2013 Second Recession

Allison Howells


Antwerp, Belgium 2014

The Great Recession began in the United States in 2007 and spread to the European nations shortly after. The recession followed the Global Financial Crisis that peaked in the United States in 2008. France’s economy began to sink in the beginning of 2009. As the second largest European economy, the global financial crisis and fall of world trade had deepened unemployment rates.

With low consumer confidence and slow business, the unemployment rate continued below average of the rest of its European neighbors. France’s slow response to reform changes brought France back into recession in 2013. The International Monetary Fund urged France to cut spending as other European nations pulled out of recession, leaving behind France. The second recession is also a political disaster. President Hollande failed to restore the economy in the earlier years of the recession. Rather than impose austerity measures and spending cuts, he relied on raising taxes to boost the economy. The state sector weakened the private sector because of this. The IMF warned France of the widening gap within the other membered European states. With pressure to meet the European Monetary Union’s deficit rules, President Hollande’s situation is even more complicated.

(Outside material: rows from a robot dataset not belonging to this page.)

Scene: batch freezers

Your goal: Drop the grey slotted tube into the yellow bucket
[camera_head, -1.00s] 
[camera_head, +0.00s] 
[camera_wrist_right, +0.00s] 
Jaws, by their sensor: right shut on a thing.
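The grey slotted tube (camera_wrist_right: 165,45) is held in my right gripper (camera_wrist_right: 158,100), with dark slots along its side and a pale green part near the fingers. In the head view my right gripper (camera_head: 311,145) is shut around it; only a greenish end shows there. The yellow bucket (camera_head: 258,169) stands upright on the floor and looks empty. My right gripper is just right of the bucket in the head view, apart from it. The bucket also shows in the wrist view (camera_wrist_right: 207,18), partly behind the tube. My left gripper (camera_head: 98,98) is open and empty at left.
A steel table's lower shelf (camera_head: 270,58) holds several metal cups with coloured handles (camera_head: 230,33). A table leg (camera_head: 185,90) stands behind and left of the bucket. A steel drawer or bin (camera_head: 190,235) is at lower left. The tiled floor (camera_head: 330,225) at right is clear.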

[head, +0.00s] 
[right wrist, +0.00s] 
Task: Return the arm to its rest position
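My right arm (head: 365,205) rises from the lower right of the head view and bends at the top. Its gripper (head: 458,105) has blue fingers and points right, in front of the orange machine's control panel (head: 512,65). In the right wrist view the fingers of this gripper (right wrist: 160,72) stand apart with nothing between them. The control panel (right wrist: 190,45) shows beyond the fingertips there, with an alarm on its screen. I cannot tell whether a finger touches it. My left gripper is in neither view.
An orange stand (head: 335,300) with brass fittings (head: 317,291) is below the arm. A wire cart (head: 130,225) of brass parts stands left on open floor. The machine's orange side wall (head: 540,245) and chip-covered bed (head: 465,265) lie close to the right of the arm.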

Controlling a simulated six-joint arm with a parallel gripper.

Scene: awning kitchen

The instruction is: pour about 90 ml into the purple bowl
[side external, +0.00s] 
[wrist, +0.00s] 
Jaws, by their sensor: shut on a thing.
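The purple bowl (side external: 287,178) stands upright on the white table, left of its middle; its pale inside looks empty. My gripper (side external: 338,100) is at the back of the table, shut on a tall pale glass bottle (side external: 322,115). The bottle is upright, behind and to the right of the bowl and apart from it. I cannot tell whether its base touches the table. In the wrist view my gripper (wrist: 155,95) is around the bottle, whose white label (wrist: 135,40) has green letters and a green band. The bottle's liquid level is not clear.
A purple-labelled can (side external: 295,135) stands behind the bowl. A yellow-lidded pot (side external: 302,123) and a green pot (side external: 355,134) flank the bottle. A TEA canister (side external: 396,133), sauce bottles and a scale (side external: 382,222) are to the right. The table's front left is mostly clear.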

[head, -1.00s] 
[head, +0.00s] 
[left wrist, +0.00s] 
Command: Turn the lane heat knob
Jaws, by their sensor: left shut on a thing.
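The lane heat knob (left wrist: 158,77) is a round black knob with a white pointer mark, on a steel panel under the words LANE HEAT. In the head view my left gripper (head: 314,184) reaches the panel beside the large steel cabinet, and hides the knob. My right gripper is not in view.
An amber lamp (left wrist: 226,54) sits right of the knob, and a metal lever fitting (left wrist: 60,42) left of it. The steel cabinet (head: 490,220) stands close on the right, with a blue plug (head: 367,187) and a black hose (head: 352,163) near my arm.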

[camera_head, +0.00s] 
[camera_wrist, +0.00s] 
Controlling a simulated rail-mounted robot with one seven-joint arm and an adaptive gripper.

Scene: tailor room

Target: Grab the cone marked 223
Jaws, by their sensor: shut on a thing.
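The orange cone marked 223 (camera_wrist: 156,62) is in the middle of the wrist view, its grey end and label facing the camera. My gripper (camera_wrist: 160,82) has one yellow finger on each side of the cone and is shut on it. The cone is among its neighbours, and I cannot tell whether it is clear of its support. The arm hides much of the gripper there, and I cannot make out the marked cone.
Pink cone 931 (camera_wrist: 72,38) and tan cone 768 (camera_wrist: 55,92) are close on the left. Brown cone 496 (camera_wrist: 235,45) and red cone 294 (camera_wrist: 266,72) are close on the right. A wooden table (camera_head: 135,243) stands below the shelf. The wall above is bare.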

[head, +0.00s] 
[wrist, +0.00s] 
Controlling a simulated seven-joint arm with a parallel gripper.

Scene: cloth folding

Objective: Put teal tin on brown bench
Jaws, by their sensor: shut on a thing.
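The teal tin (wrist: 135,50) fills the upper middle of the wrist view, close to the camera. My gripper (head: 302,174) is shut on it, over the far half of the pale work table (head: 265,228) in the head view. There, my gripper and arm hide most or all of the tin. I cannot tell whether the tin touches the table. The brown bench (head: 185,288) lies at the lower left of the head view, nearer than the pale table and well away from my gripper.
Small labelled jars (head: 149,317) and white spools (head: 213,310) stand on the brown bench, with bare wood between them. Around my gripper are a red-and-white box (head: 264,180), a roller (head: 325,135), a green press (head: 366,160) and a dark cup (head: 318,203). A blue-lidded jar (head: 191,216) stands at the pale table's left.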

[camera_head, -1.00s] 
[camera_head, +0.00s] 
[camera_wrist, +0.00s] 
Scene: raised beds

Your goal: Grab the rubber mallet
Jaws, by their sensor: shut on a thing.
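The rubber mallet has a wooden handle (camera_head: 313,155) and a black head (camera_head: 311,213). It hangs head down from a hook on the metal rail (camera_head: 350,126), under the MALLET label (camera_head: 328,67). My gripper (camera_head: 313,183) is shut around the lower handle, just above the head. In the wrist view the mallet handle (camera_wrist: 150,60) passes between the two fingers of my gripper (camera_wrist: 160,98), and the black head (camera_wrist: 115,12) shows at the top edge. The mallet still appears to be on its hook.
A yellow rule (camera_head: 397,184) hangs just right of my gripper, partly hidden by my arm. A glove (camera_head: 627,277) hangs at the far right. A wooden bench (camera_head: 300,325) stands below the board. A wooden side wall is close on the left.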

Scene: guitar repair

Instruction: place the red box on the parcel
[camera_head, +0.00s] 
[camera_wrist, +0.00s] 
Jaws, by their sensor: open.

Economists argue that austerity measures are not enough for long-term growth. The biggest challenge for France is the rising unemployment rate and the labor market. Structural weakness will only increase the economic problems. Labor reforms were aimed at making it easier for workers to change jobs. The reform passed, also implementing furlough days. Companies are now allowed to temporarily cut workers salaries or hours during economic difficulties. Furlough days decrease massive layoffs for companies, keeping the unemployment rate from rising.

As a major economic sector and second largest economy in the Euro Zone, France’s cycle of recession deeply impacted the domestic wellbeing and its foreign affairs. The economic crisis was inevitable: participating in the global market  will only stimulate a ripple effect when one country is plagued with economic hardships. France continues to recover through implementing structural changes and economic reforms.